■ **WORK TO DO**
Select the lines of the records containing the word "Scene" and list them.
____ INPUT
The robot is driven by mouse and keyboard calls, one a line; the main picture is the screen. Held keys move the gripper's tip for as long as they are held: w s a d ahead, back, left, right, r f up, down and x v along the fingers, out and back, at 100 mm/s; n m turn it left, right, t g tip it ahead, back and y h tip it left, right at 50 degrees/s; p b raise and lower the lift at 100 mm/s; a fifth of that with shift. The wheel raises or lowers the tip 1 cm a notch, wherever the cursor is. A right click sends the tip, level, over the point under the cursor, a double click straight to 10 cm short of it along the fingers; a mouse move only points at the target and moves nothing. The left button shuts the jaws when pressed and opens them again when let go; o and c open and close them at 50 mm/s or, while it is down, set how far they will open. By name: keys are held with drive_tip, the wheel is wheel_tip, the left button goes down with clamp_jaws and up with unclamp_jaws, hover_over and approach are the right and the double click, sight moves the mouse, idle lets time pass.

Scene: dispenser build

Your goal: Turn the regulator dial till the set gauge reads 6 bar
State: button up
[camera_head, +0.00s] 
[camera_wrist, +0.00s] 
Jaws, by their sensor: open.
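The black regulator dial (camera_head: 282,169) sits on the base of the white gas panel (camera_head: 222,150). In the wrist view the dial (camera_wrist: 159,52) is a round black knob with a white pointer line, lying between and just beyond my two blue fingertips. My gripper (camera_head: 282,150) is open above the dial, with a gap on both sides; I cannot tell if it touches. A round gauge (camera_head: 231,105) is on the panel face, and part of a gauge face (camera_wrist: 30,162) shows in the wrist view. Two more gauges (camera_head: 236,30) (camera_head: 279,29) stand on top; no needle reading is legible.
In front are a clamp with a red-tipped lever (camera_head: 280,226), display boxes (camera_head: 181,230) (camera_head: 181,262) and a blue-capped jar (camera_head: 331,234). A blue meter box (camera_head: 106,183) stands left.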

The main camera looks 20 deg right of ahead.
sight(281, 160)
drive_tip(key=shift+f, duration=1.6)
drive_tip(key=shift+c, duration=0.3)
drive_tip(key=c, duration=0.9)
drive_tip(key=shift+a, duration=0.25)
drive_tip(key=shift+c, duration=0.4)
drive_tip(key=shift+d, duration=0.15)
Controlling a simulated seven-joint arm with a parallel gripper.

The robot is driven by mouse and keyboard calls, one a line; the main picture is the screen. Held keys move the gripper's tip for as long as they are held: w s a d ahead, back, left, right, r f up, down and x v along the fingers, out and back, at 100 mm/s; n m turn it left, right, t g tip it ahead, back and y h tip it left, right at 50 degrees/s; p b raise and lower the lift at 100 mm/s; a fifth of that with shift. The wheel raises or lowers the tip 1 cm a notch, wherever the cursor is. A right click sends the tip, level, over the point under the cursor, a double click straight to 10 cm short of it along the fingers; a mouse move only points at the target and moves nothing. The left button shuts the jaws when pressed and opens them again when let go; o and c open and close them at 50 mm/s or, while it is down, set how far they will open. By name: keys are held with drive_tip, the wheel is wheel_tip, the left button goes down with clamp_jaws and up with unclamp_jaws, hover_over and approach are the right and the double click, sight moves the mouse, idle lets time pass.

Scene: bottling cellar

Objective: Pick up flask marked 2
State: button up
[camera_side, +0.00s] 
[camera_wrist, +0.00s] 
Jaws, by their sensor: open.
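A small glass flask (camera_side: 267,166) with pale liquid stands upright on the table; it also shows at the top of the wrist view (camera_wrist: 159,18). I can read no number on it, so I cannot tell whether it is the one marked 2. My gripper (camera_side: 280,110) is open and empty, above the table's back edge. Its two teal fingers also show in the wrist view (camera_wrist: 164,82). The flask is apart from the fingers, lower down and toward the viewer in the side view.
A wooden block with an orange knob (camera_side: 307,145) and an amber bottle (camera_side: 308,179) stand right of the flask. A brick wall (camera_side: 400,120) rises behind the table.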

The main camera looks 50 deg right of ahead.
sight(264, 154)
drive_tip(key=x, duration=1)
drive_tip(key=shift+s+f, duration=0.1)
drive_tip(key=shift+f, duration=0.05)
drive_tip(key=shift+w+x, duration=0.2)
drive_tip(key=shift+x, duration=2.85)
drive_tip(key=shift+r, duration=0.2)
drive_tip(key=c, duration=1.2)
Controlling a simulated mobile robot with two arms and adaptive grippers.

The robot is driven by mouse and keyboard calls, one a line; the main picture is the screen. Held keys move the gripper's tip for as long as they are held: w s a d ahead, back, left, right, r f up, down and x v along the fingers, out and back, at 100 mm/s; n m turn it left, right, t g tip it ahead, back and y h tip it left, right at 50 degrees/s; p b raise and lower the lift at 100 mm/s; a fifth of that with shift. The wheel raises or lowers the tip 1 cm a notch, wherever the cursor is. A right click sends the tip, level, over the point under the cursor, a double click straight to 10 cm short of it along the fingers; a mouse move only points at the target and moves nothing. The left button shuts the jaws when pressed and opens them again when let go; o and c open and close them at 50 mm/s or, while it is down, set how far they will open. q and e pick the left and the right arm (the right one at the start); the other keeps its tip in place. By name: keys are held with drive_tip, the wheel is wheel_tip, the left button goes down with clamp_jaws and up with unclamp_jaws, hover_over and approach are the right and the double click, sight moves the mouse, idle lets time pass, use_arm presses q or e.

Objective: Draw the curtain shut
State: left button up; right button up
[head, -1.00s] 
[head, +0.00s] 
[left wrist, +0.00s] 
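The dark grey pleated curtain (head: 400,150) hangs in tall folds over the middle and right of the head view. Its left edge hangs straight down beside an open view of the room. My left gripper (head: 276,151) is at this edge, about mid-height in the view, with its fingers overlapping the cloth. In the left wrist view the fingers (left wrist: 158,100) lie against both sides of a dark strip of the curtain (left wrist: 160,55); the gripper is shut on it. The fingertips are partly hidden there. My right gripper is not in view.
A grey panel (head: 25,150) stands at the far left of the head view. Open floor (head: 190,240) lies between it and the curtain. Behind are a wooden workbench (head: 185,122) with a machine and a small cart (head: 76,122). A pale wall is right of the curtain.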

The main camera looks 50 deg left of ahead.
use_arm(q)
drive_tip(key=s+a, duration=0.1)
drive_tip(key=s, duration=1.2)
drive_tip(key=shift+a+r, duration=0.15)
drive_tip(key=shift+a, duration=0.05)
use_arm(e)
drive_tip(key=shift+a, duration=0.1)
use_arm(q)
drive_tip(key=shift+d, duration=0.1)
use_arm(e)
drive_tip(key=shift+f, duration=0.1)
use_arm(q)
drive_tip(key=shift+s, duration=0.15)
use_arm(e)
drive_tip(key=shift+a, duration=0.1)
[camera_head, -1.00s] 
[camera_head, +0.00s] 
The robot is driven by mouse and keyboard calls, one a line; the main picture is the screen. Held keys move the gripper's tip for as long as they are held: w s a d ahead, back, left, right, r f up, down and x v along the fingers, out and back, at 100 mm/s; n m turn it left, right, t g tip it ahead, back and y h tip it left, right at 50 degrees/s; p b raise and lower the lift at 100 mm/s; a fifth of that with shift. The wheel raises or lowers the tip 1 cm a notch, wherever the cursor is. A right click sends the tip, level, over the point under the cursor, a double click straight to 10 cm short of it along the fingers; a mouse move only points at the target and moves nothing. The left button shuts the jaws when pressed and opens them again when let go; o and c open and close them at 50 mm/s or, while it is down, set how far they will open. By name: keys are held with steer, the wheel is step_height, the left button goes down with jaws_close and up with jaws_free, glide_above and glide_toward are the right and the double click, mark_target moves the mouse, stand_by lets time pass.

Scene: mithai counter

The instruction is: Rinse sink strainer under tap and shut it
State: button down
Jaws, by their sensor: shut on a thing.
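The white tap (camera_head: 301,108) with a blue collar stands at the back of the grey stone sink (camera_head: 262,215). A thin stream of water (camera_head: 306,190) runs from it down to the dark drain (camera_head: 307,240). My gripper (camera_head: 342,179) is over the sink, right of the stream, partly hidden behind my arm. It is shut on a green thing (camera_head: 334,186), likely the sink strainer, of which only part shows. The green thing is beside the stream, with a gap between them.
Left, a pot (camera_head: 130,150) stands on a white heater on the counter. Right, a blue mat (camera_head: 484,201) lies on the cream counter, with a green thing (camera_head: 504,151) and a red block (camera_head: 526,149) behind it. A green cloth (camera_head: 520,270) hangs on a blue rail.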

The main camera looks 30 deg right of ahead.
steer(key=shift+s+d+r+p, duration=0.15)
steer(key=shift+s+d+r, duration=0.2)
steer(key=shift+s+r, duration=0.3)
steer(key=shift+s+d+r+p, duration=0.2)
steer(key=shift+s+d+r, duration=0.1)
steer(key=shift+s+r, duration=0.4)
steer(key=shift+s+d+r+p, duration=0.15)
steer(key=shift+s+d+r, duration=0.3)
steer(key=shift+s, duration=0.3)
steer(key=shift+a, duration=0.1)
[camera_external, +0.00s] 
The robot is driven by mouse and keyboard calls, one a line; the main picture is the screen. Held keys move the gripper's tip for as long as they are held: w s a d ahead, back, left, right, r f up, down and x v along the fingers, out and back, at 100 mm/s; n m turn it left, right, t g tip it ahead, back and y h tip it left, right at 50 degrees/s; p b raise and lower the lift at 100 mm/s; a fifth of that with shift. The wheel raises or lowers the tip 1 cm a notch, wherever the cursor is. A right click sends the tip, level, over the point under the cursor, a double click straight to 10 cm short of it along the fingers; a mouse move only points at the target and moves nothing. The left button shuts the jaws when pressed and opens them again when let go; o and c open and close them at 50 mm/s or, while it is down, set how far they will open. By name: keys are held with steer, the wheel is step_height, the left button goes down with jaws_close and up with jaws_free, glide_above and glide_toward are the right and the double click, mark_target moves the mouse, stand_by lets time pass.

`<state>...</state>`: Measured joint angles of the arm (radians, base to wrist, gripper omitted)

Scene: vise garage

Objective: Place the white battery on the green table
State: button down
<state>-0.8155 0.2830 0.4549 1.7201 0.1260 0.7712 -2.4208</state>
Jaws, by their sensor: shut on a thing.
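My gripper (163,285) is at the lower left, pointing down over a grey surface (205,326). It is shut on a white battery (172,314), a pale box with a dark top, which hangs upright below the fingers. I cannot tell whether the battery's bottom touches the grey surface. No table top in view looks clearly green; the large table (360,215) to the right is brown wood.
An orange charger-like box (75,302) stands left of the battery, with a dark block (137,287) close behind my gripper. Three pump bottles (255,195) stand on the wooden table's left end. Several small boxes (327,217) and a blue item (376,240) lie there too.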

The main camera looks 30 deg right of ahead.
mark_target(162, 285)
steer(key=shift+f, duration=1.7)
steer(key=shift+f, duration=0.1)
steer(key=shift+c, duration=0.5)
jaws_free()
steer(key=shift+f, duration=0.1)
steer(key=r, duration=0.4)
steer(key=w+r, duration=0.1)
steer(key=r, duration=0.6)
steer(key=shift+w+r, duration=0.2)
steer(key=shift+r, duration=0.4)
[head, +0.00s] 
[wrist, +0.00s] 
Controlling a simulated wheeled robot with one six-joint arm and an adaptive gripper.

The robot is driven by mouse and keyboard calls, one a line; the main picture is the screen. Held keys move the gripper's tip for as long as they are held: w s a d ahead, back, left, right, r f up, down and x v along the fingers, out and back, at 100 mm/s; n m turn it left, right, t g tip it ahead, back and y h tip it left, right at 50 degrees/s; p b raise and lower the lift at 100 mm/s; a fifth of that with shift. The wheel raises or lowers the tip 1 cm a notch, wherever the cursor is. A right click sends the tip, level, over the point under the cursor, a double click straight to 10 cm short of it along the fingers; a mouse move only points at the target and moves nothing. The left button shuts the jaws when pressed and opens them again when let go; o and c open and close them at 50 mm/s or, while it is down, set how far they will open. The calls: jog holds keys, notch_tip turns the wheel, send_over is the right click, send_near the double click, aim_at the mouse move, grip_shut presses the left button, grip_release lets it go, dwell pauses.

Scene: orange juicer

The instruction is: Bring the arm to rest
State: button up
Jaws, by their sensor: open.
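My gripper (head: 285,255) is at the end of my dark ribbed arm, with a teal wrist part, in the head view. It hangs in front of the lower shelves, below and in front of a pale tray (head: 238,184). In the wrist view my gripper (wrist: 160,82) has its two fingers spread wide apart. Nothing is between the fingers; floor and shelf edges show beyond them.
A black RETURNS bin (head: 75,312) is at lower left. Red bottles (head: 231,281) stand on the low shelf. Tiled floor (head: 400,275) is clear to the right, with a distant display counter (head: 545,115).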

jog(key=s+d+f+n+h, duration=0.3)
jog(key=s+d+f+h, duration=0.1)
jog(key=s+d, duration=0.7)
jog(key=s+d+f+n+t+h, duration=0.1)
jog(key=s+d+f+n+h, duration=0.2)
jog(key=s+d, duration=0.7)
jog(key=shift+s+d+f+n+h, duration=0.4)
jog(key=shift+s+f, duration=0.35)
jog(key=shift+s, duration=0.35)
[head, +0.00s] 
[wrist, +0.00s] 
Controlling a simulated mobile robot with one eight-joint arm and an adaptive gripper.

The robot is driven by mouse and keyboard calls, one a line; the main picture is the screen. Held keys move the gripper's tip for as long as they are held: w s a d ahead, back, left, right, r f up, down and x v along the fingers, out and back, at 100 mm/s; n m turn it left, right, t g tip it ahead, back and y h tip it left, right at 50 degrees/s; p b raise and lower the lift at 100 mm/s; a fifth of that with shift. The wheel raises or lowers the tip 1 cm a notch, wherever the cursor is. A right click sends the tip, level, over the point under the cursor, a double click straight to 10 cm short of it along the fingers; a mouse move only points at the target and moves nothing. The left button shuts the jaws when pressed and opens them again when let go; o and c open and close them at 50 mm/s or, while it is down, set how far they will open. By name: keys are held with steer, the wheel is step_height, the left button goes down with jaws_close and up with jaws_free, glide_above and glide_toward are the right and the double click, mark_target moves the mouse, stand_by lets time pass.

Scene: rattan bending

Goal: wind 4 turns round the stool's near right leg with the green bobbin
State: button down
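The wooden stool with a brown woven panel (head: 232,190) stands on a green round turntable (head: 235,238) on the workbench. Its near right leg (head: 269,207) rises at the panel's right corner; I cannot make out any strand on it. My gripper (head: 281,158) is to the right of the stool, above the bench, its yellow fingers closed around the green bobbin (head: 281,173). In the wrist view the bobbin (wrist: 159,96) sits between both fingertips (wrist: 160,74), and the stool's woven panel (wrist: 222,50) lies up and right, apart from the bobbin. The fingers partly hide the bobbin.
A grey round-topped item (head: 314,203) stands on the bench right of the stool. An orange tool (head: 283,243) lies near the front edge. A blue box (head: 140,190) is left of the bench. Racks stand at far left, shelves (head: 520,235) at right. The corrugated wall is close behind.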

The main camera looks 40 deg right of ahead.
________
■ **CORRECT RESULT**
Scene: dispenser build
Scene: bottling cellar
Scene: mithai counter
Scene: vise garage
Scene: orange juicer
Scene: rattan bending

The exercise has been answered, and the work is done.